Data block
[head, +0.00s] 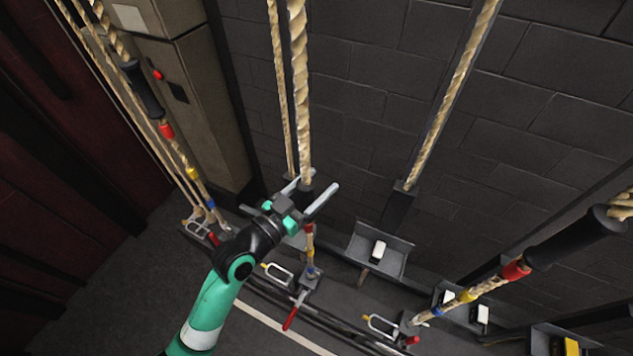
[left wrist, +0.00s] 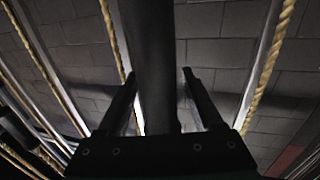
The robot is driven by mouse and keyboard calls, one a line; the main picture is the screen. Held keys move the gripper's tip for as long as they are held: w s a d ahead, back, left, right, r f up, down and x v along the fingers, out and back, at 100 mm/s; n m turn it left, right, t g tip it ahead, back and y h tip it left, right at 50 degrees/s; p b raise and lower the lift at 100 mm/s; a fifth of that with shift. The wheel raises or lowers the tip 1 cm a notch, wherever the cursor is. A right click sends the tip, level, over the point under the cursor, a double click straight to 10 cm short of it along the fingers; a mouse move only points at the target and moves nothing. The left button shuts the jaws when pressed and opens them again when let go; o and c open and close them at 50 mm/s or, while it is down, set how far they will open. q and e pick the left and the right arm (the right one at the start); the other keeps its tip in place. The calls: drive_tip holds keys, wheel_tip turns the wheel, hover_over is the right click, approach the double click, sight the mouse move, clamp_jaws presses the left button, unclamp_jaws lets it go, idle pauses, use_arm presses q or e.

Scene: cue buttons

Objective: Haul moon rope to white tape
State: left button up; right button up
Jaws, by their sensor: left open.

Stated exercise
Starting at the line that contains "Scene: cue buttons", copy each line exactly through the end of the listing above. Include that first line and the last one, and add nothing.

Solution to this problem
Scene: cue buttons

Objective: Haul moon rope to white tape
State: left button up; right button up
Jaws, by their sensor: left open.

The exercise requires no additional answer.